■ Aim
State only the count of lines in the listing below that hold "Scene".

■ Material for the task
===

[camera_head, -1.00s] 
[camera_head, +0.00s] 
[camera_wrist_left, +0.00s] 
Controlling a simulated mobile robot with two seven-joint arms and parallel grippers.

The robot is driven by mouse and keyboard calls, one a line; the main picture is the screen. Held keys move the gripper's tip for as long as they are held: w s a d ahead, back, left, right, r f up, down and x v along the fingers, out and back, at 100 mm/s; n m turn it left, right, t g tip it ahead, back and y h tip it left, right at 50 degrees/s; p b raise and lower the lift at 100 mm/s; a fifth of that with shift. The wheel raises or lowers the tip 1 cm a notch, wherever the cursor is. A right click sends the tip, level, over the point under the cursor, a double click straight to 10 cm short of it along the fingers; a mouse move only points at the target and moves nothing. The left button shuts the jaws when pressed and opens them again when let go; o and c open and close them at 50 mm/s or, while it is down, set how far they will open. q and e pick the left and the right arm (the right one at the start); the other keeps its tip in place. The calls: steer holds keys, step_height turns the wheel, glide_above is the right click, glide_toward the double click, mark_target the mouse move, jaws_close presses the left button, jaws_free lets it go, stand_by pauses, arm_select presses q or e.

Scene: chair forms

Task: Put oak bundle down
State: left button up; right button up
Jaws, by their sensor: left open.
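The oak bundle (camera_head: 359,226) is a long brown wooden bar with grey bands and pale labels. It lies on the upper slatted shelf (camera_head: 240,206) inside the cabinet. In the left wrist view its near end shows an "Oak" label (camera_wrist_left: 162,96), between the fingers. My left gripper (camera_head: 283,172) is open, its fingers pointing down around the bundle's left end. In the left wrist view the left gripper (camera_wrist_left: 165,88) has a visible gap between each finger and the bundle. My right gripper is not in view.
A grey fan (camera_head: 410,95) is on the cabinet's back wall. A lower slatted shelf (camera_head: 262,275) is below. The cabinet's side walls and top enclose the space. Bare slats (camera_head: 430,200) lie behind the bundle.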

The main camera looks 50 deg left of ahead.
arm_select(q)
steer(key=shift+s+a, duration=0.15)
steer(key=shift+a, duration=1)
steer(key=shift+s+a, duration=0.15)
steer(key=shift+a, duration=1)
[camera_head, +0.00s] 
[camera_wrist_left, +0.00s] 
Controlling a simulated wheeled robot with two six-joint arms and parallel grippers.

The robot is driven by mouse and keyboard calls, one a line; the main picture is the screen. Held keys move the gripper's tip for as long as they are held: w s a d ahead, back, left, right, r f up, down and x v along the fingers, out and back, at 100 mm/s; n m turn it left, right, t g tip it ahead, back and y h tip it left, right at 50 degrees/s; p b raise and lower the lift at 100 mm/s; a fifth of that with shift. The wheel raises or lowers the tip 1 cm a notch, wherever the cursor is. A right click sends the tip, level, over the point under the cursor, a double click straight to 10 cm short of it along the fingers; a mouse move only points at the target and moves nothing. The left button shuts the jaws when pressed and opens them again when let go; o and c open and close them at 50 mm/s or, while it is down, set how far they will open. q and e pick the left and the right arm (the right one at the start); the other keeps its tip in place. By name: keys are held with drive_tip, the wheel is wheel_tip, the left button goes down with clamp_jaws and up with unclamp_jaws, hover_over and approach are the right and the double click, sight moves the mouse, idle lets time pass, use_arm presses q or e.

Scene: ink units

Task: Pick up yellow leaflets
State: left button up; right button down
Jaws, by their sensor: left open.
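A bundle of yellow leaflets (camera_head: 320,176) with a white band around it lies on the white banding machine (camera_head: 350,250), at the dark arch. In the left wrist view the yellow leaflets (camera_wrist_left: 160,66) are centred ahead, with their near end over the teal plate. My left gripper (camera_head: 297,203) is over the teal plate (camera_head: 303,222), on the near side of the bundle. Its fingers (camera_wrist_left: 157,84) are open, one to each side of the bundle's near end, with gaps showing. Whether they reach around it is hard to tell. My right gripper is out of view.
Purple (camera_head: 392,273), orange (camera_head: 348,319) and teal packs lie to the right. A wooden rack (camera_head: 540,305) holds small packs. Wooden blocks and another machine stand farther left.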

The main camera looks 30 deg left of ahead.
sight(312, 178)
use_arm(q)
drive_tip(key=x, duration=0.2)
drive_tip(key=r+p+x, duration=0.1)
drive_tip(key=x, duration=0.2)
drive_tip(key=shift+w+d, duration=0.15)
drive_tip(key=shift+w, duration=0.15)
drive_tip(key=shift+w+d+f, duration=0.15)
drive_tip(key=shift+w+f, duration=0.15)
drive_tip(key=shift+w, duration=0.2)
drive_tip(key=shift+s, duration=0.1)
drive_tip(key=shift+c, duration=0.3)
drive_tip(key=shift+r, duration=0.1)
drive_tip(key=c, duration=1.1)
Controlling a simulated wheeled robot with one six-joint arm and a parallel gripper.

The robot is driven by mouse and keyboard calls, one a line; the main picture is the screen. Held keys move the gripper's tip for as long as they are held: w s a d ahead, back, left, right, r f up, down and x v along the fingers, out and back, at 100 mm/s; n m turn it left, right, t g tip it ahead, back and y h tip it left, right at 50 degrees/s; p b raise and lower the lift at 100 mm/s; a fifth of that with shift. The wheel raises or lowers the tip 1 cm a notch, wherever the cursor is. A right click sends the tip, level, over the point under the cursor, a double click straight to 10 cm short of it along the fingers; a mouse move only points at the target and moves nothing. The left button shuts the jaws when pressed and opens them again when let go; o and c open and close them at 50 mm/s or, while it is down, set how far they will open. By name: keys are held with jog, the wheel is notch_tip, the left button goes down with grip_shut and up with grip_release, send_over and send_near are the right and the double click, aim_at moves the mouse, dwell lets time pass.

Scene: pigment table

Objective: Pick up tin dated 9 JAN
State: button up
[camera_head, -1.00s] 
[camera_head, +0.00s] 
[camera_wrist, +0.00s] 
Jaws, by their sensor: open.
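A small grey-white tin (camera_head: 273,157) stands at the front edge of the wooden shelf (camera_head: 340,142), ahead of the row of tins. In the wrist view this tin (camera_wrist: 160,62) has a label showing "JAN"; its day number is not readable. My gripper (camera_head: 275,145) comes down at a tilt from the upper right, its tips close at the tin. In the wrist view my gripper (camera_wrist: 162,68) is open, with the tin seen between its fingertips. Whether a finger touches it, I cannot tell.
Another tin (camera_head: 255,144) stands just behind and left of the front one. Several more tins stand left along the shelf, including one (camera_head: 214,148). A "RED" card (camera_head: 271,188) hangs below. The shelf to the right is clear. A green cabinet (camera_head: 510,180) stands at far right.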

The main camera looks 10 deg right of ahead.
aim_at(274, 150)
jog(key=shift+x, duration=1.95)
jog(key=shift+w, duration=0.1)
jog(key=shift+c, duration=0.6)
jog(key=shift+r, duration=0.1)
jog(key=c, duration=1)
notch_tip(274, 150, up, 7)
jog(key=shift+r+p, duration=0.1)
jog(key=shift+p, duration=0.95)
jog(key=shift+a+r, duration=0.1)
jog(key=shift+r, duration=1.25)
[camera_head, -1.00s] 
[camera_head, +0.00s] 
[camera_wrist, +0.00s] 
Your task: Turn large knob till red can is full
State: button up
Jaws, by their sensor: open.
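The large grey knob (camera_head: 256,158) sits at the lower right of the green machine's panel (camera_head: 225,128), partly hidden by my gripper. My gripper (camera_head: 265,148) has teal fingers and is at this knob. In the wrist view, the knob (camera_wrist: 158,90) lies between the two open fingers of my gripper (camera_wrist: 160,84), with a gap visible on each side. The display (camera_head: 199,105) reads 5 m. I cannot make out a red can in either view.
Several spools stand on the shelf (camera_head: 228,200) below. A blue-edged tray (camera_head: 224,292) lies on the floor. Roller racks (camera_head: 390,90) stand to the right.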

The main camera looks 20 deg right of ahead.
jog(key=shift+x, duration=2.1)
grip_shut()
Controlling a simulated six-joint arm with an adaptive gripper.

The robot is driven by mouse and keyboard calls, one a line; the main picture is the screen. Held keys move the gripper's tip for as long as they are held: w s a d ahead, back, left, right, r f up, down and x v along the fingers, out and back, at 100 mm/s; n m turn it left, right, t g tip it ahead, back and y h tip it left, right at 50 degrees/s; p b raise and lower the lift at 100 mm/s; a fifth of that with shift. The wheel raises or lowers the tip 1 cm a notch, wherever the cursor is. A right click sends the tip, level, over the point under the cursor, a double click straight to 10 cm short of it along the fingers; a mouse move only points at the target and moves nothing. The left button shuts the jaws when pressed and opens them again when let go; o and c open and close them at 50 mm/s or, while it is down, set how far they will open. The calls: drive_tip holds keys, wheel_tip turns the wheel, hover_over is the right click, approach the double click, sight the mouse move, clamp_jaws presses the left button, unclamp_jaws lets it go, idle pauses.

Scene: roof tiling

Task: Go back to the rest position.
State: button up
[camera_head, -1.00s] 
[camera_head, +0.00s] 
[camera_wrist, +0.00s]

===

■ Result below
4